4.2 Implement Decoder Modules

(1)Type Alias Composition for TextModel / TextCausalLM(Dense model example: qwen3)

using Qwen3MLP = infinilm::layers::MLP;

using Qwen3Attention = infinilm::models::qwen3::Qwen3Attention;

using Qwen3DecoderLayer = infinilm::layers::causal_lm_templates::TextDecoderLayer<Qwen3Attention, Qwen3MLP>;

using Qwen3Model = infinilm::layers::causal_lm_templates::TextModel<Qwen3DecoderLayer>;

using Qwen3ForCausalLM = infinilm::layers::causal_lm_templates::TextCausalLM<Qwen3Model>;

(2)Sub-module Constructor Convention: TextDecoderLayer requires Attention and MLP(or MoE block)to be registered with fixed parameters (see full implementation at csrc/layers/causal_lm_templates/text_decoder_layer.hpp)

// Interface summary (implementation found in source file)
template <typename Attention, typename MLP>
class TextDecoderLayer : public infinicore::nn::Module {
public:
    TextDecoderLayer(std::shared_ptr<infinilm::config::ModelConfig> model_config,
                     size_t layer_idx,
                     const infinicore::Device &device);
    // 内部: register_module<Attention>("self_attn", model_config, layer_idx, device);
    //       register_module<MLP>("mlp", model_config, device);
};

A custom Attention module must provide a constructor matching the signature (model_config, layer_idx, device); the FFN slot must provide (model_config, device).

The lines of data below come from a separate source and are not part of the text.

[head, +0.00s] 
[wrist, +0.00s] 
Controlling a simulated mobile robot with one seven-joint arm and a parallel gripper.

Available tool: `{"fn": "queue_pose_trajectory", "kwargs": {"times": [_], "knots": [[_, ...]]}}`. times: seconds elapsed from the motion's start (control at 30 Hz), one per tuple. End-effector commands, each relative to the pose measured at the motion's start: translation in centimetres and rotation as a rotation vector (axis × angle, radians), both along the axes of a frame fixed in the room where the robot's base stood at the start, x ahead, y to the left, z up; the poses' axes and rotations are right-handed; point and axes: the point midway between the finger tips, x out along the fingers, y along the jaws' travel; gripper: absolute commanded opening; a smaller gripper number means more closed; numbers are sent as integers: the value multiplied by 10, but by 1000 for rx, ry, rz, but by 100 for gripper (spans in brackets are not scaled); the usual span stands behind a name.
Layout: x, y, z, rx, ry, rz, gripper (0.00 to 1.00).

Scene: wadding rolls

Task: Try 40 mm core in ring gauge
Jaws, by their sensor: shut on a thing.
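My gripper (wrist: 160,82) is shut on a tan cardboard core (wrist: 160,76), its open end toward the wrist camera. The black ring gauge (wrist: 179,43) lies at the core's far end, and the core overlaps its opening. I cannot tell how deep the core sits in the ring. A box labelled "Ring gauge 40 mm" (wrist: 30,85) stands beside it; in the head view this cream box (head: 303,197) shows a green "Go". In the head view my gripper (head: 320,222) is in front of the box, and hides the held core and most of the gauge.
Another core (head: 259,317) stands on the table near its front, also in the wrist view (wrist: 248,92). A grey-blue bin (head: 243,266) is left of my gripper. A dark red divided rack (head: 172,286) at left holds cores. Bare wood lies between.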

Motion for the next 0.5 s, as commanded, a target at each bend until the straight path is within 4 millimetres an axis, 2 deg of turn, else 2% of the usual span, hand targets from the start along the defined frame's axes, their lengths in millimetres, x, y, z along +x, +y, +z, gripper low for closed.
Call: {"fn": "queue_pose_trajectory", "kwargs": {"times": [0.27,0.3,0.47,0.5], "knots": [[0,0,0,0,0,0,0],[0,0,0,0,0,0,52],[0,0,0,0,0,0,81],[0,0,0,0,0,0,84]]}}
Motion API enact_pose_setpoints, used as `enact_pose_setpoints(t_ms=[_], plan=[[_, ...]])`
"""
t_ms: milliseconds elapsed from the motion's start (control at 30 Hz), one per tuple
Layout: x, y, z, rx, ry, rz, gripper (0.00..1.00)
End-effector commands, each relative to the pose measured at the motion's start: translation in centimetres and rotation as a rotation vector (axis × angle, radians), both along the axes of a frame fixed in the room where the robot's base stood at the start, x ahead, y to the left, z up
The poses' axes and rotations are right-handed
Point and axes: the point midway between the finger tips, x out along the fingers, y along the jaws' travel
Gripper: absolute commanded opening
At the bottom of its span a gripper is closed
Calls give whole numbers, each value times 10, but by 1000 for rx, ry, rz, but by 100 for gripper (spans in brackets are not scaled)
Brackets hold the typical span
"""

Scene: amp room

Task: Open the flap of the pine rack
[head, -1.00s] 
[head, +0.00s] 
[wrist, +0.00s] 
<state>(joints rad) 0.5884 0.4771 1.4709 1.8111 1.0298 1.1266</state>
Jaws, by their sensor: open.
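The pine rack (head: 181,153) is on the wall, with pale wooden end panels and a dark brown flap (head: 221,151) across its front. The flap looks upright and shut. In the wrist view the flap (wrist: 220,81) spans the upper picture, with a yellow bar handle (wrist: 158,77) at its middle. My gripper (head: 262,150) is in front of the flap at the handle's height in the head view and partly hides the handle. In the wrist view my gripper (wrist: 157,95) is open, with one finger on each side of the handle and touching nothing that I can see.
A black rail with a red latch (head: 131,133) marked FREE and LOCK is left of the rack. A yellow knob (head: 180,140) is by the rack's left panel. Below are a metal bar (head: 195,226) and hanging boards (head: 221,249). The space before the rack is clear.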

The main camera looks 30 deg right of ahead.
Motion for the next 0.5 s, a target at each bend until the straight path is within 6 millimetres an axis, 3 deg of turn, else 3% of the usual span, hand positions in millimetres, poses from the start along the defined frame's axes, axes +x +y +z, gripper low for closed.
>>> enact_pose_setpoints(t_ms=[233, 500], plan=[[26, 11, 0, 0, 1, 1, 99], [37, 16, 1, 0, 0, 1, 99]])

(3)TextCausalLM: Registers model and lm_head, forward maps hidden states to logits (see full implementation at csrc/layers/causal_lm_templates/text_causal_lm.hpp)

// Interface summary (constructor and forward implementation found in source file)
template <typename Model>
class TextCausalLM : public InfinilmModel {
public:
    TextCausalLM(std::shared_ptr<infinilm::config::ModelConfig> model_config,
                 const infinicore::Device &device);
    Output forward(const Input &input) const override;
};

If TextCausalLM cannot be used directly as the top-level class, create a custom subclass and explicitly execute INFINICORE_NN_MODULE_INIT(model, ...) and lm_head initialization.

4.3 Configuration Post-processing: create_<name>_model_config

Signature: std::shared_ptr<infinilm::config::ModelConfig> create_<name>_model_config(std::shared_ptr<infinilm::config::ModelConfig>)(see models_registry.hpp).

Validating model_type only (example: qwen3)(csrc/models/qwen3/qwen3_for_causal_lm.cpp); Supplementing JSON fields (example: fm9g deriving head_dim)(csrc/models/fm9g/fm9g_for_causal_lm.cpp):

std::shared_ptr<infinilm::config::ModelConfig> create_qwen3_model_config(
    std::shared_ptr<infinilm::config::ModelConfig> model_config);

4.4 Static Registration

#include models_registry.hpp and place within an anonymous namespace at the end of qwen3_for_causal_lm.cpp. Structure overview (using qwen3 as an example; see csrc/models/qwen3/qwen3_for_causal_lm.cpp for the complete code):

#include "<name>_for_causal_lm.hpp"
#include "../models_registry.hpp"  // relative path adjusted for directory depth

namespace infinilm::models::qwen3 {
std::shared_ptr<infinilm::config::ModelConfig> create_qwen3_model_config(
    std::shared_ptr<infinilm::config::ModelConfig> model_config);
// create_xxx: logic such as model_type validation
} // namespace infinilm::models::qwen3

namespace {
INFINILM_REGISTER_CAUSAL_LM_MODEL(
    qwen3,
    infinilm::models::qwen3::Qwen3ForCausalLM,
    infinilm::models::qwen3::create_qwen3_model_config);
}

4.5 KV Cache

  • Default Path: When reset_cache is not overridden, the base class InfinilmModel::reset_cache calls default_allocate_kv_cache_tensors (infinilm_model.cpp).
  • KV Element dtype is retrieved from model_config_->get_kv_cache_dtype().
  • Custom Path: The subclass overrides reset_cache, clears and populates global_state::get_forward_context().kv_cache_vec. Declaration example (minicpm_sala, see csrc/models/minicpm_sala/minicpm_sala_for_causal_lm.cpp for implementation):
void MiniCPMSALAForCausalLM::reset_cache(const cache::CacheConfig *cache_config);
// Process summary: if cache_config is nullptr, delegate to base class reset_cache(nullptr);
// otherwise, perform a unique_copy of cache_config, clear kv_cache_vec, call
// minicpm_sala_allocate_kv_cache_tensors(...) and assign the result back.

This document may lag behind code changes; for definitive behavior, refer to the source code in csrc/models.